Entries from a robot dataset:
-.-.-

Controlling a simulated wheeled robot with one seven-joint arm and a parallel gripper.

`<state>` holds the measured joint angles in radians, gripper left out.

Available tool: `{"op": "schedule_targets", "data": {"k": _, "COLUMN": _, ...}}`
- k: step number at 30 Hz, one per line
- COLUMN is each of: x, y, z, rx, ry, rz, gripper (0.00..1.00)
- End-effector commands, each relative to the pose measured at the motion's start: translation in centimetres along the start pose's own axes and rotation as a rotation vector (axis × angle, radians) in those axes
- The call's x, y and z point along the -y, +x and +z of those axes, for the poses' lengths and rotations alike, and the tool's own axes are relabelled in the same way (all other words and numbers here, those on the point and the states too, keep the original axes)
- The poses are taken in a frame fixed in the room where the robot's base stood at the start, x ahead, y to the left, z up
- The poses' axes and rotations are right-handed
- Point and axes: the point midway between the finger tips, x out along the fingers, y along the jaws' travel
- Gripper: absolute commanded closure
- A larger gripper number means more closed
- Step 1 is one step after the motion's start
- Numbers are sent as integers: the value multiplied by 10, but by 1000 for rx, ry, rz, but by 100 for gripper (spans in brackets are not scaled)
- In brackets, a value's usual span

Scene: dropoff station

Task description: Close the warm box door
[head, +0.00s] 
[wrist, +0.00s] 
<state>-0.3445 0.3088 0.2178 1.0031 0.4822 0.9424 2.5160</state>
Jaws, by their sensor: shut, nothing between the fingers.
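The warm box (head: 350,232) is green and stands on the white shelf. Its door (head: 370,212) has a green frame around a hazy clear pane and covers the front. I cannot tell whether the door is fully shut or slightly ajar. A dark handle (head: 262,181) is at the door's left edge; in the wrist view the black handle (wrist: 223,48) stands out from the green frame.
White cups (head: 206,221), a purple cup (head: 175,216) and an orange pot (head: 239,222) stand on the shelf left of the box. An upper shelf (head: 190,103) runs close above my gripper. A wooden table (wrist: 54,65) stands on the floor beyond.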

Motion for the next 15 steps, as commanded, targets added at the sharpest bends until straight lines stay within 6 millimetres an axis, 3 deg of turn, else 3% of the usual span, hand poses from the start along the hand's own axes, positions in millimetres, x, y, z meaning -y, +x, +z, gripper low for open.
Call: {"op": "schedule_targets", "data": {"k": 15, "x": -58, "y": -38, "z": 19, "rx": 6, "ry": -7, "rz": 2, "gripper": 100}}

-.-.-

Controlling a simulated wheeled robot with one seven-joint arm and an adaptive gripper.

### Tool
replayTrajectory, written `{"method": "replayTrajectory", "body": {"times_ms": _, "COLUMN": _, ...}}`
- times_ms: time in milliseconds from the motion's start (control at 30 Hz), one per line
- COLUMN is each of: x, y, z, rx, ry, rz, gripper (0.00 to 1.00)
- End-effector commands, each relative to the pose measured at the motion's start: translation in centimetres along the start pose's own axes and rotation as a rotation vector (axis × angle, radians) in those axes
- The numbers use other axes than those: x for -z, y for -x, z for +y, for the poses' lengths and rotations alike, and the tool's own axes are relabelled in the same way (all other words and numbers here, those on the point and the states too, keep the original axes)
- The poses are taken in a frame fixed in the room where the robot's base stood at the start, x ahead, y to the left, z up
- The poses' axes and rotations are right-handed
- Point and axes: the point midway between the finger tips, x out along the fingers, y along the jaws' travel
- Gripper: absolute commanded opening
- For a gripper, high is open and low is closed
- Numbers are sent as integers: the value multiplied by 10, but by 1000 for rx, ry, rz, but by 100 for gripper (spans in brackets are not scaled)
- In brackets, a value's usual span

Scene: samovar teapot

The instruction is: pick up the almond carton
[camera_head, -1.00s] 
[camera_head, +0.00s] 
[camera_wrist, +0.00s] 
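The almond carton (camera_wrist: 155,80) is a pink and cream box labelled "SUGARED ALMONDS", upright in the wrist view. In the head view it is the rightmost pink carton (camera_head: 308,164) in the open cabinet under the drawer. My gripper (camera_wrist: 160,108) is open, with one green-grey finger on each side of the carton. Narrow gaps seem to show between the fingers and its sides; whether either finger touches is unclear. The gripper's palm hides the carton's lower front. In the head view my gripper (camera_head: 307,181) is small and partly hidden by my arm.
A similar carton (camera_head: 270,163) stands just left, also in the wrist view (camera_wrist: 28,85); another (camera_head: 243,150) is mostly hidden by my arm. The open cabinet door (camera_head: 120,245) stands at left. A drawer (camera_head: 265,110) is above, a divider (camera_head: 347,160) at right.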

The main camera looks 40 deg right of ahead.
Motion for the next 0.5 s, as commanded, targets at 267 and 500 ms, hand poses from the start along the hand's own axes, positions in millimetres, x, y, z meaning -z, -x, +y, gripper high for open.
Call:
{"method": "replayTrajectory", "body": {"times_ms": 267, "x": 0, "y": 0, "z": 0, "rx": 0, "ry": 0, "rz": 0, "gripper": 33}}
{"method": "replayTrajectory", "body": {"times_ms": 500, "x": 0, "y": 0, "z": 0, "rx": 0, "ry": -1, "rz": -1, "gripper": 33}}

-.-.-

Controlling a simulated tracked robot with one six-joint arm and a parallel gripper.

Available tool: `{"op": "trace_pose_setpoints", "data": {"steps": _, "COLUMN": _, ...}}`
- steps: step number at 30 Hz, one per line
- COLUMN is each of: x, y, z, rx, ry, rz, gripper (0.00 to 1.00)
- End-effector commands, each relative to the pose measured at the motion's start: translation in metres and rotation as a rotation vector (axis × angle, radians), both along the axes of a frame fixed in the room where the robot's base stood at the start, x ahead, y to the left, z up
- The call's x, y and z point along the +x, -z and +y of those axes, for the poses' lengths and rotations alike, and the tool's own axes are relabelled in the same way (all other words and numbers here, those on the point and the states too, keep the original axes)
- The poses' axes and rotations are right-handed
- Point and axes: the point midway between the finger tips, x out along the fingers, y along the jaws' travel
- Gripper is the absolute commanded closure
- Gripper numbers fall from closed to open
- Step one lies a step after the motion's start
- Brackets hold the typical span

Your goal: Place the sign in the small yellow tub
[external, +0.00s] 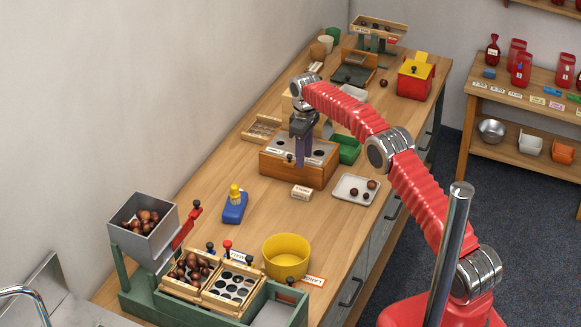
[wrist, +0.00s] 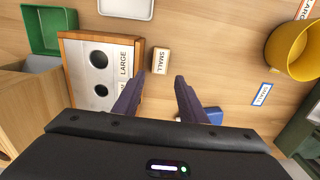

-.-.-

▶ [TASK STATEMENT]
Only lines with the word "wheeled" are wanted, so copy each one from the records.

▶ [FINISHED TASK]
Controlling a simulated wheeled robot with one seven-joint arm and a parallel gripper.
Controlling a simulated wheeled robot with one seven-joint arm and an adaptive gripper.

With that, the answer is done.